Chief among those is the impact on consumers. Consumers don't 
buy crude oil. They buy fuel, and the prices of refined 
products like gasoline are set by a global market.
    A temporary glut of oil in one region doesn't significantly 
lower consumer costs because gasoline is eligible for trade 
after the oil is refined. If oil can flow to the global market 
this study shows, then you begin to see higher global supplies, 
more production and consumer level benefits as well as more 
American jobs.
    Of course, there are also the strategic reasons to increase 
U.S. energy exports. Mr. Royce alluded to this quote but I 
think it is worth repeating. It is from General Martin Dempsey, 
chairman of the Joint Chiefs of Staff, when he recently said,

        ``An energy independent and net exporter of energy as a 
        nation has the potential to change the security 
        environment around the world, notably in Europe and in 
        the Middle East.
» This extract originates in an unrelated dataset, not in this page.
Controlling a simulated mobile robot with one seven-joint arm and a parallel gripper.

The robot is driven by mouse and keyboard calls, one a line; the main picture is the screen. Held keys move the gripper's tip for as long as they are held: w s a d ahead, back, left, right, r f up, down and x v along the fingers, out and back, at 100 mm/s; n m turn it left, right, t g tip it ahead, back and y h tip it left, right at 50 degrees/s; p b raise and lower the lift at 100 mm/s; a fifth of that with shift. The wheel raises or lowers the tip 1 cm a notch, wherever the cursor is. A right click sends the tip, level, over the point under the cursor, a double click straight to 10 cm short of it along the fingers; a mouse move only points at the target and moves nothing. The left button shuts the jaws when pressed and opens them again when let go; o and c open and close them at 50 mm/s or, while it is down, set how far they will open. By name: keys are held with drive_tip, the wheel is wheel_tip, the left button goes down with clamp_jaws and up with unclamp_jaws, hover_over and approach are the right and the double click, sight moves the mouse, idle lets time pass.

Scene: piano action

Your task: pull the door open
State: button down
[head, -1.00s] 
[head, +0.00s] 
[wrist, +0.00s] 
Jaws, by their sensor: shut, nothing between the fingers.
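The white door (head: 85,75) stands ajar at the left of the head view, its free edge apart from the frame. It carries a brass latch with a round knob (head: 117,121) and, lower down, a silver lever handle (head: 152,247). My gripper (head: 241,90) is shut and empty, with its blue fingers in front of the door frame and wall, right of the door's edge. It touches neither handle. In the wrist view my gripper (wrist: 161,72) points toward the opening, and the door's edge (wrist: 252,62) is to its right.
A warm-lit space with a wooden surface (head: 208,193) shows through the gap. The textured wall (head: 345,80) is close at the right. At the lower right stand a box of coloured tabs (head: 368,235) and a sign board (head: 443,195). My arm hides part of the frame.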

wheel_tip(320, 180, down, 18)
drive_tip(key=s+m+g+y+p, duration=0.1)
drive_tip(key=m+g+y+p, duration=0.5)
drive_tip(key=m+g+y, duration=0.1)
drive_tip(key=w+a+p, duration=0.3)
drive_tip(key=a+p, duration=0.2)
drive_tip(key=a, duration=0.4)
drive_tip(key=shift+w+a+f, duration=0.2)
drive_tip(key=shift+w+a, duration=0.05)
And so, as we look at our strategies 
        for the future, I think we have got to pay more and 
        particular attention to energy as an instrument of 
        national power.''

    General Dempsey then added that energy could become one of 
our more prominent tools for national security. If we grow as 
an exporter, U.S. energy leadership has the potential to 
bolster America's allies, expand our geopolitical influence and 
strengthen the global energy market against future disruptions.
    However, the first step is lifting our own self-imposed 
restrictions and, as we can see in today's study, the benefits 
will flow to consumers and workers here in the U.S. where the 
argument in favor of free trade is undeniable.
    Thank you again to the chairman and to the committee. I 
look forward to your questions.
    [The prepared statement of Mr. Milito follows:]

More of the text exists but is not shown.